>> BEGIN DATASET EXCERPT

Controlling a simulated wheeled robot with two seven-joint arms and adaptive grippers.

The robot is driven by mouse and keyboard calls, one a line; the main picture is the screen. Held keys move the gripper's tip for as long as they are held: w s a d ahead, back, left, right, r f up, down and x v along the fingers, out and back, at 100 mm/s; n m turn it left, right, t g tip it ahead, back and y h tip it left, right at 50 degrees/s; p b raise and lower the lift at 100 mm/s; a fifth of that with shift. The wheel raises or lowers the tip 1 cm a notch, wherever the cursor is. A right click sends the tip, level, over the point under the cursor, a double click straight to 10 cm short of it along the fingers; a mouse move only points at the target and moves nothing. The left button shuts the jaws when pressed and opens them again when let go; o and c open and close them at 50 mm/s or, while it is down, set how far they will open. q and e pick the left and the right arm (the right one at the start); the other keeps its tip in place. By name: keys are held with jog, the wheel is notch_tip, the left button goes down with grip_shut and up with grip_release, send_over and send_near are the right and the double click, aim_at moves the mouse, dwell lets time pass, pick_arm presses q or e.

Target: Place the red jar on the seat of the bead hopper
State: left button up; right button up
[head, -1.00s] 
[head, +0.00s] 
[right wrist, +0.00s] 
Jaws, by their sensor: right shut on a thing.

>> END DATASET EXCERPT

WHAT IS BEING ASKED:
Retype the whole listing, matching it exactly.

FINAL RESULT:
Controlling a simulated wheeled robot with two seven-joint arms and adaptive grippers.

The robot is driven by mouse and keyboard calls, one a line; the main picture is the screen. Held keys move the gripper's tip for as long as they are held: w s a d ahead, back, left, right, r f up, down and x v along the fingers, out and back, at 100 mm/s; n m turn it left, right, t g tip it ahead, back and y h tip it left, right at 50 degrees/s; p b raise and lower the lift at 100 mm/s; a fifth of that with shift. The wheel raises or lowers the tip 1 cm a notch, wherever the cursor is. A right click sends the tip, level, over the point under the cursor, a double click straight to 10 cm short of it along the fingers; a mouse move only points at the target and moves nothing. The left button shuts the jaws when pressed and opens them again when let go; o and c open and close them at 50 mm/s or, while it is down, set how far they will open. q and e pick the left and the right arm (the right one at the start); the other keeps its tip in place. By name: keys are held with jog, the wheel is notch_tip, the left button goes down with grip_shut and up with grip_release, send_over and send_near are the right and the double click, aim_at moves the mouse, dwell lets time pass, pick_arm presses q or e.

Target: Place the red jar on the seat of the bead hopper
State: left button up; right button up
[head, -1.00s] 
[head, +0.00s] 
[right wrist, +0.00s] 
Jaws, by their sensor: right shut on a thing.

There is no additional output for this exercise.